“La gente vuole ridere!” è una commedia grottesca scritta nel 1993, dove il confine tra la realtà e finzione si insegue e si mescola in un turbinio di personaggi e di situazioni esilaranti.
“La gente vuole ridere!” me lo sarò sentito ripetere mille volte, da quando ho iniziato a fare il mio mestiere, quasi trent’ anni fa. Ho cominciato in un periodo, gli inizi degli anni settanta, in cui il teatro andava molto di moda. Erano gli anni di Eduardo, Strehler, il primo Ronconi, De Simone, il Gruppo della Rocca… avevo meno di vent’ anni e per la mia generazione diventare “uno che fa teatro” era davvero “strafico”. Come me, tanti altri miei coetanei decisero di intraprendere la carriera del teatrante, io lasciai persino gli studi universitari per andare in tournée.

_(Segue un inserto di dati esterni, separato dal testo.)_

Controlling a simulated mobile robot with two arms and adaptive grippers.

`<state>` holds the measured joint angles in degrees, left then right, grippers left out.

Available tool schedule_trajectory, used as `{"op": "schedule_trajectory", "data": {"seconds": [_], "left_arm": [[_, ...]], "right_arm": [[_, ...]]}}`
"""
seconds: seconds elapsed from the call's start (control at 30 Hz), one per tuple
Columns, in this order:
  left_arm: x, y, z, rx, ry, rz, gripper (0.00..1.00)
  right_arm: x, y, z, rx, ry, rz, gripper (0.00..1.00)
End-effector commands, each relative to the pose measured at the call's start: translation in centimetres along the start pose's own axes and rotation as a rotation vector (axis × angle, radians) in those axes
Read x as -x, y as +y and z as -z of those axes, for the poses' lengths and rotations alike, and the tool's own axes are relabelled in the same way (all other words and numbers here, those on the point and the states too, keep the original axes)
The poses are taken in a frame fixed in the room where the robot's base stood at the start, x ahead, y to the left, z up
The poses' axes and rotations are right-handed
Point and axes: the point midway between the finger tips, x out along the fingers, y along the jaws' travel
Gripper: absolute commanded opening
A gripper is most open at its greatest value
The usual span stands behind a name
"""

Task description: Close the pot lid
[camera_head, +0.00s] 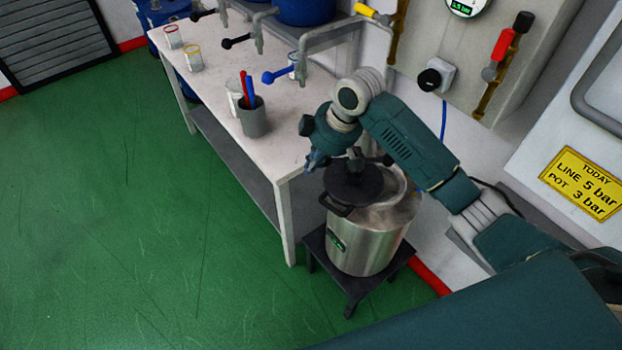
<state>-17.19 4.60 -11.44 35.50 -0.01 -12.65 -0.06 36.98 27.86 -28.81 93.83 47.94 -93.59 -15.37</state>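The metal pot (365,237) stands upright on a dark low stand beside the table. Its dark round lid (352,187) is at the top, toward the front left. A pale metal part of the pot top shows to the right of the lid. I cannot tell whether the lid is seated or raised. My right gripper (316,160) is at the end of the arm from the right, just above and left of the lid. Its fingers are small and partly merged with the wrist, so their opening and any contact are unclear. My left gripper is out of view.
A white table (222,84) left of the pot holds a grey cup (253,122) with red and blue tools, and several jars. A blue-handled tap (282,75) overhangs it. Wall valves and a yellow sign (582,183) are to the right. Green floor (120,220) is clear at left.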

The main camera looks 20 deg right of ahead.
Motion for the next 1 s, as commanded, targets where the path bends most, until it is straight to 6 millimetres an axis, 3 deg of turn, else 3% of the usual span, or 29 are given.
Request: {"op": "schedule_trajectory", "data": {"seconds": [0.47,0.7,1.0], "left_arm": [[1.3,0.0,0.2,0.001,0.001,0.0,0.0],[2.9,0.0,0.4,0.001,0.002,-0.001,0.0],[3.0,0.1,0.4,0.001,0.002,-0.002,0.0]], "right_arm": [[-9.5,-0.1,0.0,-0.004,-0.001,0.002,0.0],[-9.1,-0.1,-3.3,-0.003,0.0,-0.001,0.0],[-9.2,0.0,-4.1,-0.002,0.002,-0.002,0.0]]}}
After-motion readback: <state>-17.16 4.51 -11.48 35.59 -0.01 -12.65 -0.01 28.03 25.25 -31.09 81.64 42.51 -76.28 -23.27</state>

Molti altri, invece, dopo uno o due anni abbandonarono. Perché capivano che quella del teatro era una carriera molto spartana, poco remunerativa e, soprattutto, poco appariscente. E parliamo di anni, ripeto, in cui il teatro viveva un grande boom di immagine.

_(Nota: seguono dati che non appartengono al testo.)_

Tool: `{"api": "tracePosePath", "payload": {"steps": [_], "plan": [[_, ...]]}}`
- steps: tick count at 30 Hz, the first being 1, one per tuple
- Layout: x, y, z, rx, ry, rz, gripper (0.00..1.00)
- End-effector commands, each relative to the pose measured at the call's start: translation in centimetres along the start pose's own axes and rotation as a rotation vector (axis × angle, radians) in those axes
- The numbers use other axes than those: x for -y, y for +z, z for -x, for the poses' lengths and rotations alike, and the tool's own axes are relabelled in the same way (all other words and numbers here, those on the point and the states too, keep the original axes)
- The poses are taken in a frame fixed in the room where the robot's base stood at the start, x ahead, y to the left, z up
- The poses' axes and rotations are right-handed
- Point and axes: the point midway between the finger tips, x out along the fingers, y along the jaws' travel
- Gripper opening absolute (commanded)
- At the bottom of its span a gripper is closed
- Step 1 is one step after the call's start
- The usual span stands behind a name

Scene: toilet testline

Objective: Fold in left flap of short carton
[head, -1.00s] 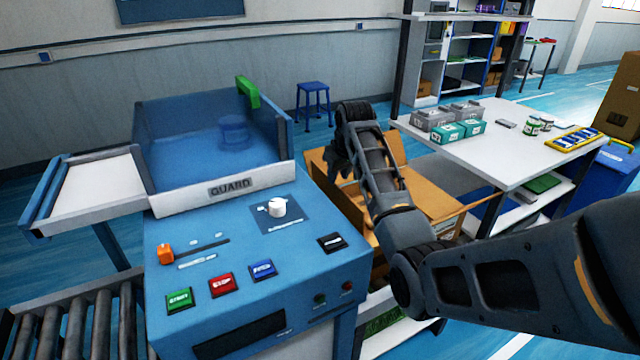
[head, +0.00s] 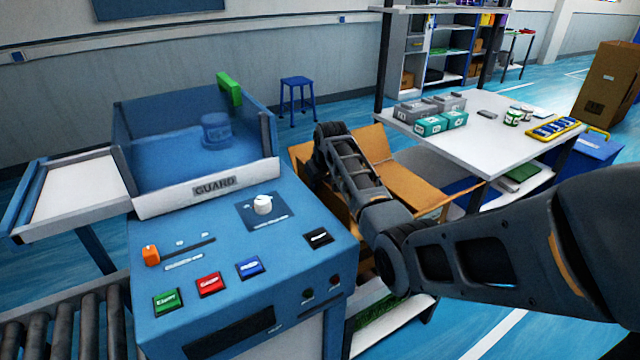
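The short carton is a brown open cardboard box between the blue machine and the white table. Its back flap (head: 374,143) stands up and its right flap (head: 418,183) spreads outward to the right. A left flap (head: 300,158) shows as a narrow strip beside my gripper. My arm crosses in front of the carton and hides much of its opening and front. My gripper (head: 317,180) points down at the carton's left side, close to the left flap. I cannot tell whether it touches the flap, and its fingers are too dark and hidden to read.
The blue machine (head: 210,275) with a guard and buttons stands close on the left. The white table (head: 500,145) to the right holds grey and teal boxes (head: 440,122) and cans. A taller brown carton (head: 606,85) and a blue bin (head: 588,150) are farther right.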

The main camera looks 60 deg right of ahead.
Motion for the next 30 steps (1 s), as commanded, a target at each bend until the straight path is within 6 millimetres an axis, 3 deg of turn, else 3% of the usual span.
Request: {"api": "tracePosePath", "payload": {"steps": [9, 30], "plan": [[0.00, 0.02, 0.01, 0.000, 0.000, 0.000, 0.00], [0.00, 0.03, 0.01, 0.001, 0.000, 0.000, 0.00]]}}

Ma poi, una serie di “batoste” hanno provveduto a ridimensionare fino a spegnere del tutto i riflettori puntati sul teatro.
Prima le grandi regie che hanno ridotto gli attori a semplici burattini, incapaci di emozionare, di esprimere una qualsiasi originalità.

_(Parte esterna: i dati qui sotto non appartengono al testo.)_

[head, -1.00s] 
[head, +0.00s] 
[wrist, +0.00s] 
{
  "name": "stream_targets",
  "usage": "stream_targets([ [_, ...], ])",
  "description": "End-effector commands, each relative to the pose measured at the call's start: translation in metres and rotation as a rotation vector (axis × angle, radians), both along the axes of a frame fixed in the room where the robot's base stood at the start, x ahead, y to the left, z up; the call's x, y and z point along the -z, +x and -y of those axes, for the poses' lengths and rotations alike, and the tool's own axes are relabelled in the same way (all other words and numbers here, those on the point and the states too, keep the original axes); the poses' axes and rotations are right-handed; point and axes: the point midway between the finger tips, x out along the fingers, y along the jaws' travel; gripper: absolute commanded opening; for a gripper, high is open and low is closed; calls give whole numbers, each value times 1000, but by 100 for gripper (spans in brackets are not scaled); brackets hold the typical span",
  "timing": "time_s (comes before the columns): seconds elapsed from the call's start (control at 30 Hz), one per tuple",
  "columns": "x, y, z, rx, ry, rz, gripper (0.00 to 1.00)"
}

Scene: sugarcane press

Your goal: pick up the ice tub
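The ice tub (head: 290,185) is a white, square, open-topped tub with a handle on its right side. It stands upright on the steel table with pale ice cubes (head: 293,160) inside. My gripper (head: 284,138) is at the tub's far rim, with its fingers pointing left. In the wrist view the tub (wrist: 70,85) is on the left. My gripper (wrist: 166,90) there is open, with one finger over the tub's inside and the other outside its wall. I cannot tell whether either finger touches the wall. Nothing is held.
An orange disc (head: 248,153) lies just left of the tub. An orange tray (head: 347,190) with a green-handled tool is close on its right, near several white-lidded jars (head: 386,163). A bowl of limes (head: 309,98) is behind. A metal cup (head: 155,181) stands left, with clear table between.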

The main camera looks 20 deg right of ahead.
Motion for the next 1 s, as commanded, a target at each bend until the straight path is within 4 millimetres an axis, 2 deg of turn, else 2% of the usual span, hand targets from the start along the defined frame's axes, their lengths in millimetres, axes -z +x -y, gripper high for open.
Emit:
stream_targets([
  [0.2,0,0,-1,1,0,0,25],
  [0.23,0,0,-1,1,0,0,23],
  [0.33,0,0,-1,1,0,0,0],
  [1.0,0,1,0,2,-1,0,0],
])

Poi il richiamo del cinema che dava maggiori guadagni, fama e successo oggettivamente riconoscibili.
Infine la televisione che alle suddette prerogative del cinema aggiungeva il miraggio della facilità: nessun sacrificio per imparare a recitare, ricerca della spontaneità più superficiale, rapidità nel raggiungere l’ambizioso traguardo della fama. Il tutto sintetizzato oggi dal reality show.
Tutto questo, e altro ancora (ci sarebbe da scrivere tanto e da leggere poi troppo!) ha ridimensionato la figura dell’attore, e questo ridimensionamento ha danneggiato il teatro.
Perché il teatro è l’attore! Perché l’attore è voce e strumento dell’immaginazione, dell’illusione. Come dice Prospero nella Tempesta: “noi siamo fatti della stessa materia dei sogni”.
E il teatro è il luogo dei sogni e della fantasia. Fuori dal teatro l’attore si spegne, muore. Come un canarino tirato fuori dalla gabbia e messo in volo sul mondo, non ha gli strumenti per sopravvivere. Perché l’attore è una creatura fragile e meschina, è un paziente grave in prognosi riservata e il palcoscenico la sua sala di rianimazione. Non chiudete i teatri, vi ritrovereste una serie di disadattati agli angoli delle strade, con la mano tesa a chiedervi un po’ d’affetto, un po’ di luce, un po’ di soldi per mangiare.
In questo spettacolo noi attori siamo eccessivi e buffoni, guitti e sgrammaticati, ma perdonateci perché noi vogliamo solo sopravvivere e siccome ci hanno detto che la gente vuole ridere ci sbattiamo, gridiamo e sberleffiamo… ma lo facciamo, vi giuro, soltanto per vivere.”